In Veiled Brightness (32-33), Houston et al. report on historical and ethnographic data that helps to explain the wide "economy of expression" that Mayan communities ascribe to saq: "When asked, Lacandon Maya say that white stands apart from other colors, without the same sense of gradation or loose resemblance to other shades (Vargas Melgarejo 1998: 87). In the Lancondon language and the closely related Yukatek, as well as in Ch'olti' and Ch'orti', the term often means 'artificial' or something devised by human arrangement and skill; Colonial Tzotzil adds the concept of 'beauty' (Vargas Melgarejo 1998: 87). Yukatek may explain why: sakal means 'woven thing' or 'to weave' (Barrera Vásquez 1980: 710), so that the cluster of extensional meanings plausibly results from the working of white native cotton into textiles by means of dexterous hands. For the Yucatec Maya and related groups, sak  as 'artificial' makes sense, too. Cloth working could have been understood as the epitome of human manufacture." It is worth noting that weaving was the work of skilled Maya women, and, thus, that the semantic loading of sak might also refer broadly to ideas of human agency, the transformation of matter, and the continuation of life in ways that the color term "white" or "blanco" does not convey in English or Spanish. See Kellog (2005).
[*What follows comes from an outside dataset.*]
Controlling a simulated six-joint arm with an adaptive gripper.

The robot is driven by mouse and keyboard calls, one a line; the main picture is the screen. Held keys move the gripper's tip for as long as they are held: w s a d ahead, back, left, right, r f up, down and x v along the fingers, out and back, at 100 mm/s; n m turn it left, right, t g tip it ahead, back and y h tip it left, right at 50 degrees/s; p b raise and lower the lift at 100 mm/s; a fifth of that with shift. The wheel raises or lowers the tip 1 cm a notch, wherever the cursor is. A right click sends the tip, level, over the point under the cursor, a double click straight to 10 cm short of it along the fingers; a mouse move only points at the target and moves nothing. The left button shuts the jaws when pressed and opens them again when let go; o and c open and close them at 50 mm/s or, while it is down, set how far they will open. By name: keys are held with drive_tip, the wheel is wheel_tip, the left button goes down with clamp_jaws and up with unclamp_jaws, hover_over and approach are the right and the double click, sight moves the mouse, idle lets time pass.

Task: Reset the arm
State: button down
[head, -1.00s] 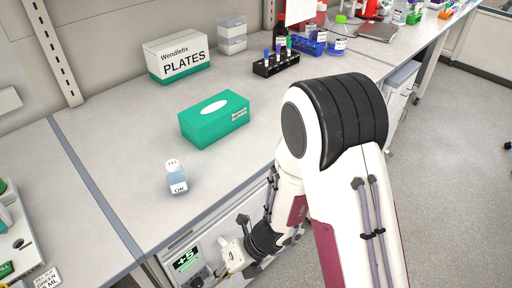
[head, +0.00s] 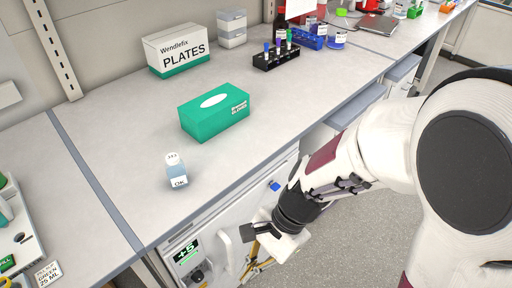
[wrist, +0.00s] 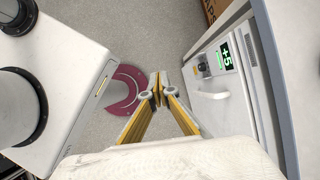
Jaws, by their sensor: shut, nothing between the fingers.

From the details of daily life (weaving cloth) to broad cosmological significance ("Milky Way"), the camino blanco is a key element of pre-Columbian, colonial-era, and modern Maya expressions of color symbolism. Historically, they were made of white stones that made paths passable at night, using only the stones' reflection from the moon. Beyond their physical orientation, the paths are considered animate networks that connect the people of this world with spirits from beyond. For a longer discussion of the sacbe system and its significance in matters physical and cosmological, see Allan Burns, "The Road Under the Ground: the Role of Europe and Urban Life in Yucatec Mayan Narratives" in the Journal of Folklore (34) 1992, and Justine M. Shaw, White Roads of the Yucatán: Changing Social Landscapes of the Yucatec Maya (Tuscan: U of AZ Press, 2008).

Today, artists like @Tzutukan give voice to these deep tradtions in new media, from Twitter to hip hop. "Saq b'ey/Vía láctea", the second track on his Jun Winaq´Rajawal Qíj / Tributo a los 20 Nawales, suggests how Mayan artists are honoring the spiritual wisdom of their ancestors and reinterpreting the past in contemporary terms.